Problem: The data below should be printed in full, exactly, and without any of its images.

Dataset extract:
○ ○ ○ ○ ○ ○ ○

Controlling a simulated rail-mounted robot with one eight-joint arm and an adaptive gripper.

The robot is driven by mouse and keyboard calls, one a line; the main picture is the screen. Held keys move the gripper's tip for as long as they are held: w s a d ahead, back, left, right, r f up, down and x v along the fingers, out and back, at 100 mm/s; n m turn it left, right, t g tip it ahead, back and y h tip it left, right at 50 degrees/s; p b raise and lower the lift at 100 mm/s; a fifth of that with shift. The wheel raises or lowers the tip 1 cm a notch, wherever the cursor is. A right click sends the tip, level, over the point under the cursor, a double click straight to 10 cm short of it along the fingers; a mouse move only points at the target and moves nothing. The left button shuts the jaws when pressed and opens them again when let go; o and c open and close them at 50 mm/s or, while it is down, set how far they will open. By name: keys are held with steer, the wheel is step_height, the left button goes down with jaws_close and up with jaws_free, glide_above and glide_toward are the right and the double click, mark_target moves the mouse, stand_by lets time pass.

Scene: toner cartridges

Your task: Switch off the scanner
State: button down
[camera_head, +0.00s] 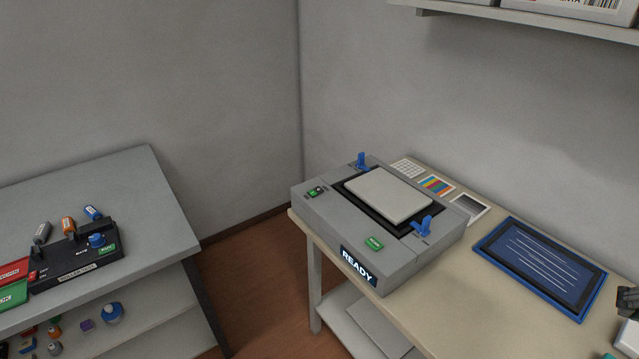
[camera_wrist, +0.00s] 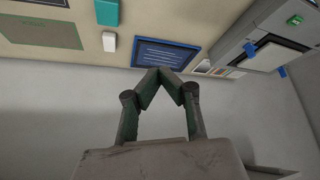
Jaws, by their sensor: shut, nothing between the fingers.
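The grey scanner (camera_head: 330,223) stands on the beige table in the head view, with a lit display reading READY (camera_head: 358,266). On its top are a light grey panel (camera_head: 388,195) in a dark frame, two blue levers (camera_head: 362,162) (camera_head: 423,226), a green button (camera_head: 374,243) and a small black switch (camera_head: 316,191) at the left corner. The scanner also shows at the upper right of the wrist view (camera_wrist: 235,45). My gripper (camera_wrist: 160,72) is shut and empty, with its fingertips together. Part of it shows at the right edge of the head view (camera_head: 628,302), apart from the scanner.
A blue-framed tablet (camera_head: 541,262) lies right of the scanner, with small cards (camera_head: 436,185) behind it. A grey shelf unit (camera_head: 120,190) at left holds a black device (camera_head: 75,259). A wall shelf (camera_head: 530,17) overhangs at upper right. Air above the scanner is clear.

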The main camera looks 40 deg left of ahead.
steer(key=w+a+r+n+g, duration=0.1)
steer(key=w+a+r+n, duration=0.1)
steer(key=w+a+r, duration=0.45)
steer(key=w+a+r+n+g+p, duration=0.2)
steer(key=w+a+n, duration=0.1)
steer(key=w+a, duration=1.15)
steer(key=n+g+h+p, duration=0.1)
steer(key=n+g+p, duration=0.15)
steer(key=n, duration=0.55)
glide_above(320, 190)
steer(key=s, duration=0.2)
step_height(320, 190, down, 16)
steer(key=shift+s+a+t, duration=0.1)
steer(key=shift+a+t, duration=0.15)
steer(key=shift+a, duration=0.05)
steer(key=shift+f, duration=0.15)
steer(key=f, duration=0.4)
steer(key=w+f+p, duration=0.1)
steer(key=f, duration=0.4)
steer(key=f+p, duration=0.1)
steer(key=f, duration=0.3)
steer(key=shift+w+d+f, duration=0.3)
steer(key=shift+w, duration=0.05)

○ ○ ○ ○ ○ ○ ○

The reply:
Controlling a simulated rail-mounted robot with one eight-joint arm and an adaptive gripper.

The robot is driven by mouse and keyboard calls, one a line; the main picture is the screen. Held keys move the gripper's tip for as long as they are held: w s a d ahead, back, left, right, r f up, down and x v along the fingers, out and back, at 100 mm/s; n m turn it left, right, t g tip it ahead, back and y h tip it left, right at 50 degrees/s; p b raise and lower the lift at 100 mm/s; a fifth of that with shift. The wheel raises or lowers the tip 1 cm a notch, wherever the cursor is. A right click sends the tip, level, over the point under the cursor, a double click straight to 10 cm short of it along the fingers; a mouse move only points at the target and moves nothing. The left button shuts the jaws when pressed and opens them again when let go; o and c open and close them at 50 mm/s or, while it is down, set how far they will open. By name: keys are held with steer, the wheel is step_height, the left button goes down with jaws_close and up with jaws_free, glide_above and glide_toward are the right and the double click, mark_target moves the mouse, stand_by lets time pass.

Scene: toner cartridges

Your task: Switch off the scanner
State: button down
[camera_head, +0.00s] 
[camera_wrist, +0.00s] 
Jaws, by their sensor: shut, nothing between the fingers.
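The grey scanner (camera_head: 330,223) stands on the beige table in the head view, with a lit display reading READY (camera_head: 358,266). On its top are a light grey panel (camera_head: 388,195) in a dark frame, two blue levers (camera_head: 362,162) (camera_head: 423,226), a green button (camera_head: 374,243) and a small black switch (camera_head: 316,191) at the left corner. The scanner also shows at the upper right of the wrist view (camera_wrist: 235,45). My gripper (camera_wrist: 160,72) is shut and empty, with its fingertips together. Part of it shows at the right edge of the head view (camera_head: 628,302), apart from the scanner.
A blue-framed tablet (camera_head: 541,262) lies right of the scanner, with small cards (camera_head: 436,185) behind it. A grey shelf unit (camera_head: 120,190) at left holds a black device (camera_head: 75,259). A wall shelf (camera_head: 530,17) overhangs at upper right. Air above the scanner is clear.

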The main camera looks 40 deg left of ahead.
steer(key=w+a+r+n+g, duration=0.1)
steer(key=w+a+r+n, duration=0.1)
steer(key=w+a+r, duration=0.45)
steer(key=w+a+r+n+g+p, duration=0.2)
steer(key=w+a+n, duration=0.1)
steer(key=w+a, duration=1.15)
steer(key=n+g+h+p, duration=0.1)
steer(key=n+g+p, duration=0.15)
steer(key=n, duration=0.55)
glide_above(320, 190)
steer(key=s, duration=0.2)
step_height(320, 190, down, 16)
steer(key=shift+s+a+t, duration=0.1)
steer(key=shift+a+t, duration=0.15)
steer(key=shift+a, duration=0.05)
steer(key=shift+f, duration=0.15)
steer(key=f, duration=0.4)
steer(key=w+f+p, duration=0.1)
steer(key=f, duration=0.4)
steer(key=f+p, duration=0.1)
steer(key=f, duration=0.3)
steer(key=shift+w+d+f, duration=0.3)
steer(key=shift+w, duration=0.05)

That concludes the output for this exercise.